GIVEN PROBLEM:
Write out exactly the lines that run from the line containing "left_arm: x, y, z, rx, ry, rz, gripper" through the line containing "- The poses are"; both end lines belong to the answer.

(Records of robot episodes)
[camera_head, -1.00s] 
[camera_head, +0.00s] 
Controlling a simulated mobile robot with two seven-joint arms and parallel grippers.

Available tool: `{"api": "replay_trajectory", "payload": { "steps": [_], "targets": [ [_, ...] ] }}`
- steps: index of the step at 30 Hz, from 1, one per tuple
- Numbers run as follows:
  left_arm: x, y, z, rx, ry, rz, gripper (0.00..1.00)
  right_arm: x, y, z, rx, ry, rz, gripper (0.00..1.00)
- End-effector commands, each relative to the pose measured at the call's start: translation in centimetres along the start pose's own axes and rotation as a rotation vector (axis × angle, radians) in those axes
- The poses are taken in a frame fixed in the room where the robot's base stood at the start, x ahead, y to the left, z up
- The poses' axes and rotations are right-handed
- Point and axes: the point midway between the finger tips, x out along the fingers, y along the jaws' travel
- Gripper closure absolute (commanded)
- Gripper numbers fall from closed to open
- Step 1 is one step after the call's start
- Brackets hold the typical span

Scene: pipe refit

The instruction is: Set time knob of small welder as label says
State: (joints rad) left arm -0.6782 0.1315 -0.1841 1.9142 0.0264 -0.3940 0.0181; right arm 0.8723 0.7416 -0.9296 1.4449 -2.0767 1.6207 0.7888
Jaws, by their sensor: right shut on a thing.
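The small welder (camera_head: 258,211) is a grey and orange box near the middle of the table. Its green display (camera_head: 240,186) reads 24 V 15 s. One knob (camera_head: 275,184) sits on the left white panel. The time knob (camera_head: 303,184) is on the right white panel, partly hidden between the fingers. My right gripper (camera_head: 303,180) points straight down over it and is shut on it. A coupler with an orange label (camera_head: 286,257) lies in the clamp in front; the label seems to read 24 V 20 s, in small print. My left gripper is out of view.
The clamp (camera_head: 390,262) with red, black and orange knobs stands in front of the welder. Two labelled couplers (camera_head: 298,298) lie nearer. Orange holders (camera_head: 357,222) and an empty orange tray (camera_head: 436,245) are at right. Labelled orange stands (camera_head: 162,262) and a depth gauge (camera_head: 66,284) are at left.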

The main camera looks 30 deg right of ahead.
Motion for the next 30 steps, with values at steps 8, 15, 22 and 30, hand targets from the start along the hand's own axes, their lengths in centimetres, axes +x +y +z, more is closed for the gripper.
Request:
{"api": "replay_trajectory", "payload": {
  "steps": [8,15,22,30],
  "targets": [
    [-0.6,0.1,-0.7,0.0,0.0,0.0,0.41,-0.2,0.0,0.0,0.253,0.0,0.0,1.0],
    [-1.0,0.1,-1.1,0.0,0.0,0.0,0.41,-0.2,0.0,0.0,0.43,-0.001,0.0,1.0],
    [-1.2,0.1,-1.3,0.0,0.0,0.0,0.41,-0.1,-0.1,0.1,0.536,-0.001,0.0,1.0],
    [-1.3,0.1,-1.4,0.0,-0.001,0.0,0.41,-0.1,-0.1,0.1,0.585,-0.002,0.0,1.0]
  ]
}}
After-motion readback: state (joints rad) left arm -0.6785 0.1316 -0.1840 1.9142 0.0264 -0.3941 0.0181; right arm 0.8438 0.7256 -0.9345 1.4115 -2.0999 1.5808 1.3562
--
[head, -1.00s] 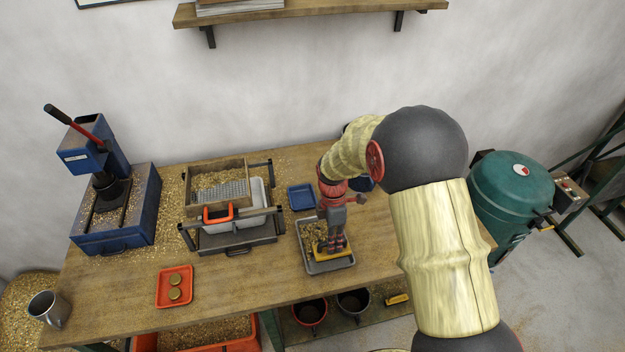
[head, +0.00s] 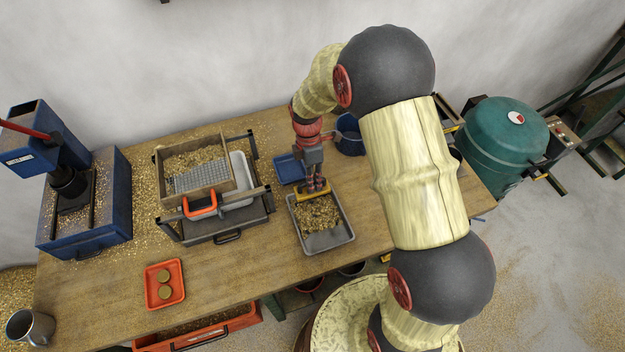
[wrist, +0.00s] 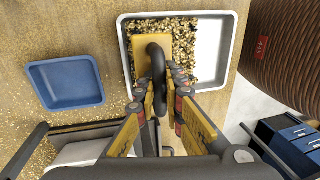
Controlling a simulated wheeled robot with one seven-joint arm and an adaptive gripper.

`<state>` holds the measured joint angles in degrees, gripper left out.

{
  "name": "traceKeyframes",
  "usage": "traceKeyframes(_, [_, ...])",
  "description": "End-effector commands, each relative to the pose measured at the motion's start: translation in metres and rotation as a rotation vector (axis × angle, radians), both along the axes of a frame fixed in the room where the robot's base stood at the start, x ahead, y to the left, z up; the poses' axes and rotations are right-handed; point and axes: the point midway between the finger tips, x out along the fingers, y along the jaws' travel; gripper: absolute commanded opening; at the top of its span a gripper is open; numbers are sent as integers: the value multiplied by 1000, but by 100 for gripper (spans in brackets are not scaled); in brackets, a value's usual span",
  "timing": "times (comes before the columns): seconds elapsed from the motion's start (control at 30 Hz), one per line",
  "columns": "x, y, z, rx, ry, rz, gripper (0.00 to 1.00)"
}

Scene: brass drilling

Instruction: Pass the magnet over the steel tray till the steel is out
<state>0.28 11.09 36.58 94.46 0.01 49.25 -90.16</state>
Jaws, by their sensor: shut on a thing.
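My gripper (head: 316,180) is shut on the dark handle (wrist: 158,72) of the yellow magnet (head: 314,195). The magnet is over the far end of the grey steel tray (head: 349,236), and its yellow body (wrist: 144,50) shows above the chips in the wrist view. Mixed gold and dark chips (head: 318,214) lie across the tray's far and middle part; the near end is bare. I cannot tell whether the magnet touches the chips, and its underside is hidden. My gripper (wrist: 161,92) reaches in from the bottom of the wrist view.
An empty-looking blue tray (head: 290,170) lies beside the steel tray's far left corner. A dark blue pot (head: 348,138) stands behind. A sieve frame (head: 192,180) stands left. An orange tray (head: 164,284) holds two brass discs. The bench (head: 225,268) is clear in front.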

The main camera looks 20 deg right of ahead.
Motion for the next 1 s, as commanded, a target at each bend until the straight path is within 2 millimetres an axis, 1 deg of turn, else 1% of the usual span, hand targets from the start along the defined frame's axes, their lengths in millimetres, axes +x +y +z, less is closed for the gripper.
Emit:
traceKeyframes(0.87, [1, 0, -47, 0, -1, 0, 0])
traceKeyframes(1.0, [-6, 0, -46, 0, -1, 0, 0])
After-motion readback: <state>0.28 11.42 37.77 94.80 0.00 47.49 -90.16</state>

CORRECT ANSWER:
  left_arm: x, y, z, rx, ry, rz, gripper (0.00..1.00)
  right_arm: x, y, z, rx, ry, rz, gripper (0.00..1.00)
- End-effector commands, each relative to the pose measured at the call's start: translation in centimetres along the start pose's own axes and rotation as a rotation vector (axis × angle, radians) in those axes
- The poses are taken in a frame fixed in the room where the robot's base stood at the start, x ahead, y to the left, z up

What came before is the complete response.